We state the facts, as we must in this appeal, as they are set forth in the Romanos' complaint. Since 1981, the Nevada Gaming Commission ("Commission") licensed Mr. Romano to own, manufacture, and distribute gaming devices as a partner in American Coin Companies. In 1989, the Nevada Gaming Control Board ("Board"), which investigates and prosecutes violations of the gaming laws, filed a complaint with the Commission seeking disciplinary action against Mr. Romano and his partners, Rudolph and Rudolph M. LaVecchia. The Board alleged that the LaVecchias altered gaming devices to defraud players, a practice known as "gaffing," and that Mr. Romano was vicariously criminally liable for their conduct. The LaVecchias fled Nevada, leaving Mr. Romano to contend with the authorities.


For a number of reasons, including the government's failure to cooperate with discovery and ineffective assistance of counsel, Mr. Romano entered into a stipulation with the Board in 1990 agreeing to relinquish his gaming license and to pay a fine. As part of the stipulation, Mr. Romano waived his statutory right to a hearing and waived any legal rights that he might have against Board members. While acknowledging that the stipulation was voluntarily signed, Mr. Romano did not admit liability.

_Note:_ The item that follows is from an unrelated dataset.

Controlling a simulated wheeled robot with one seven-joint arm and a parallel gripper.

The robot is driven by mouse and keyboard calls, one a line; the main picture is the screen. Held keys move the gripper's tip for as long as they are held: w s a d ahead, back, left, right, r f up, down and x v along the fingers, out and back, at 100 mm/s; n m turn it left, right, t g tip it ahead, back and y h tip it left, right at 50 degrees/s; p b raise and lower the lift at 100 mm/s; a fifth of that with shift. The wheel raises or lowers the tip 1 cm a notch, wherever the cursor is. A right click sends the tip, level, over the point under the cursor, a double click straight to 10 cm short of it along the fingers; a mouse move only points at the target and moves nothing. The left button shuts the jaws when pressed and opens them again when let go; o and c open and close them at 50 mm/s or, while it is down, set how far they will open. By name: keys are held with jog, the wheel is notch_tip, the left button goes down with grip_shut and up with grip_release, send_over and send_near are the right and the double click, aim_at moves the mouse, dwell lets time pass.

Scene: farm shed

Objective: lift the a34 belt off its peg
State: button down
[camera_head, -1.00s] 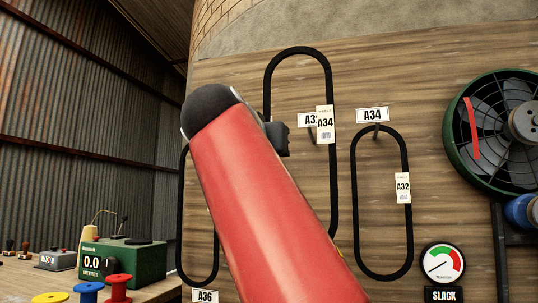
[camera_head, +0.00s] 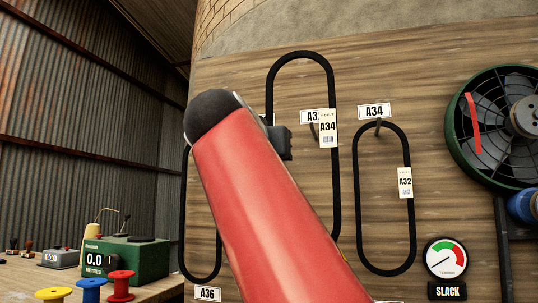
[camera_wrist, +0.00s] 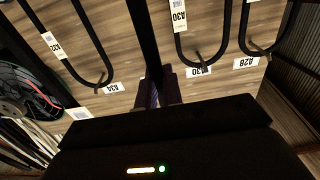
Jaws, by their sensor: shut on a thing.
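The A34 belt (camera_head: 300,56), a long black loop with an A34 tag (camera_head: 328,128), is in front of the plank board. Its top is well above the peg (camera_head: 314,130) seen within its outline; I cannot tell whether it is clear of the peg in depth. My red arm hides its lower left. In the wrist view, a strand of the belt (camera_wrist: 142,35) runs between the jaws of my gripper (camera_wrist: 155,94), shut on it.
An A32-tagged belt (camera_head: 361,200) hangs from the peg under the A34 label (camera_head: 375,111). Another belt (camera_head: 183,220) hangs left. A fan (camera_head: 480,130) and slack gauge (camera_head: 446,259) are right. A bench (camera_head: 160,290) with green meter (camera_head: 130,260) and spools is lower left.

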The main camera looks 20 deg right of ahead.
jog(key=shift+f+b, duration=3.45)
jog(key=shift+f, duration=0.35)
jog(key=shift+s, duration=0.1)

As a result of the revocation of Mr. Romano's license and the closure of his businesses, the Romanos suffered financial losses and filed for bankruptcy in 1992. The Romanos also filed an adverse complaint in the bankruptcy proceeding against the LaVecchias. During that proceeding, an investigator employed by the Board testified to Mr. Romano's lack of knowledge concerning the fraud. One of the bankruptcy court's factual findings was that Mr. Romano was not culpable for his partners' conduct.


Consequently, Mr. Romano petitioned the Commission to vacate its order approving the stipulation which had resulted in the voluntary relinquishment of his gaming license. The Commission concluded that it lacked jurisdiction to hear the petition. Nevada law provides that, if no petition for judicial review has been filed, a motion for rehearing must be brought within 10 days of the Commission's order. Seven years had elapsed since Mr. Romano entered into the stipulation. The Commission also declined to consider Mr. Romano's petition under a regulation permitting it to issue discretionary rulings. The result was that Mr. Romano could not obtain discovery.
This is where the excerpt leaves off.